» **The problem**
All the data should be repeated exactly. Any image in it is left out.

» **Dataset section**
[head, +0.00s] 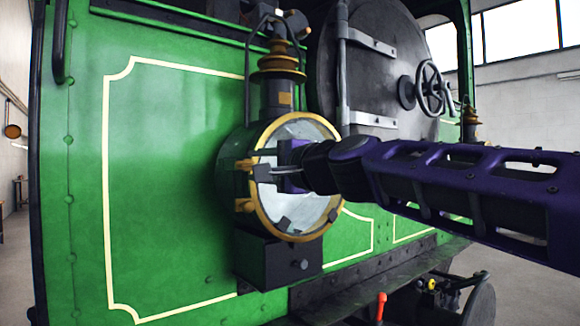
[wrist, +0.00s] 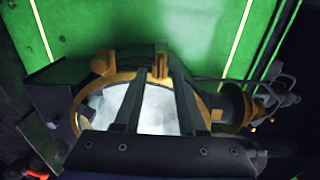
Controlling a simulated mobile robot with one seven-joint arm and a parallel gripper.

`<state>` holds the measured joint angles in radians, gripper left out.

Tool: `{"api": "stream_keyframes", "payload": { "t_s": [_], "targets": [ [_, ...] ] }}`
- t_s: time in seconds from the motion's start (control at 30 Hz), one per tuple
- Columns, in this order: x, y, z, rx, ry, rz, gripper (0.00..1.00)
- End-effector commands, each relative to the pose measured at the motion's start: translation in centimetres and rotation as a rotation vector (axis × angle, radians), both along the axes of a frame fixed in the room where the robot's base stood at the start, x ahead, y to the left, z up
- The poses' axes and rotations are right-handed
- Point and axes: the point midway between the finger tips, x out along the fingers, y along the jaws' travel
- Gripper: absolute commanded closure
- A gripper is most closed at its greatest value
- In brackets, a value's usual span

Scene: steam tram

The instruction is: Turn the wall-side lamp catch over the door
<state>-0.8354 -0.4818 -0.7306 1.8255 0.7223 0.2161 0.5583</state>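The round lamp has a brass-rimmed glass door (head: 318,118) on the green engine side. Two brass fittings stick out at its left edge, an upper one (head: 245,164) and a lower one (head: 243,205); I take the upper one as the catch. My gripper (head: 264,172) reaches across the glass from the right, with its tips at the upper fitting. In the wrist view the two dark fingers (wrist: 160,76) stand apart, with the upper brass fitting (wrist: 160,64) at and between their tips. Whether they press on it is unclear. The lower fitting (wrist: 103,62) is left of them.
A brass-collared chimney (head: 277,65) rises from the lamp's top. A black box (head: 278,262) sits below it. The round smokebox door (head: 385,60) with a handwheel (head: 431,88) is behind my arm. The green panel (head: 170,180) left of the lamp is clear.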

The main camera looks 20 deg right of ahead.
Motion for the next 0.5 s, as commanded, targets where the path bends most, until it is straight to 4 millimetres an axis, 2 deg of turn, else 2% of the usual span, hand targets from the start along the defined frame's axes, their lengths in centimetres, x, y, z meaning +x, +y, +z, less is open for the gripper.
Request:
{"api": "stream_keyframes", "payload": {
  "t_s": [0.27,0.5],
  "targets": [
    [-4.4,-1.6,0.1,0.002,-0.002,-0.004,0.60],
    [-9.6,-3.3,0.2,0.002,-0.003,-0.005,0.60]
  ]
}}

» **Task output**
[head, +0.00s] 
[wrist, +0.00s] 
Controlling a simulated mobile robot with one seven-joint arm and a parallel gripper.

`<state>` holds the measured joint angles in radians, gripper left out.

Tool: `{"api": "stream_keyframes", "payload": { "t_s": [_], "targets": [ [_, ...] ] }}`
- t_s: time in seconds from the motion's start (control at 30 Hz), one per tuple
- Columns, in this order: x, y, z, rx, ry, rz, gripper (0.00..1.00)
- End-effector commands, each relative to the pose measured at the motion's start: translation in centimetres and rotation as a rotation vector (axis × angle, radians), both along the axes of a frame fixed in the room where the robot's base stood at the start, x ahead, y to the left, z up
- The poses' axes and rotations are right-handed
- Point and axes: the point midway between the finger tips, x out along the fingers, y along the jaws' travel
- Gripper: absolute commanded closure
- A gripper is most closed at its greatest value
- In brackets, a value's usual span

Scene: steam tram

The instruction is: Turn the wall-side lamp catch over the door
<state>-0.8354 -0.4818 -0.7306 1.8255 0.7223 0.2161 0.5583</state>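The round lamp has a brass-rimmed glass door (head: 318,118) on the green engine side. Two brass fittings stick out at its left edge, an upper one (head: 245,164) and a lower one (head: 243,205); I take the upper one as the catch. My gripper (head: 264,172) reaches across the glass from the right, with its tips at the upper fitting. In the wrist view the two dark fingers (wrist: 160,76) stand apart, with the upper brass fitting (wrist: 160,64) at and between their tips. Whether they press on it is unclear. The lower fitting (wrist: 103,62) is left of them.
A brass-collared chimney (head: 277,65) rises from the lamp's top. A black box (head: 278,262) sits below it. The round smokebox door (head: 385,60) with a handwheel (head: 431,88) is behind my arm. The green panel (head: 170,180) left of the lamp is clear.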

The main camera looks 20 deg right of ahead.
Motion for the next 0.5 s, as commanded, targets where the path bends most, until it is straight to 4 millimetres an axis, 2 deg of turn, else 2% of the usual span, hand targets from the start along the defined frame's axes, their lengths in centimetres, x, y, z meaning +x, +y, +z, less is open for the gripper.
Request:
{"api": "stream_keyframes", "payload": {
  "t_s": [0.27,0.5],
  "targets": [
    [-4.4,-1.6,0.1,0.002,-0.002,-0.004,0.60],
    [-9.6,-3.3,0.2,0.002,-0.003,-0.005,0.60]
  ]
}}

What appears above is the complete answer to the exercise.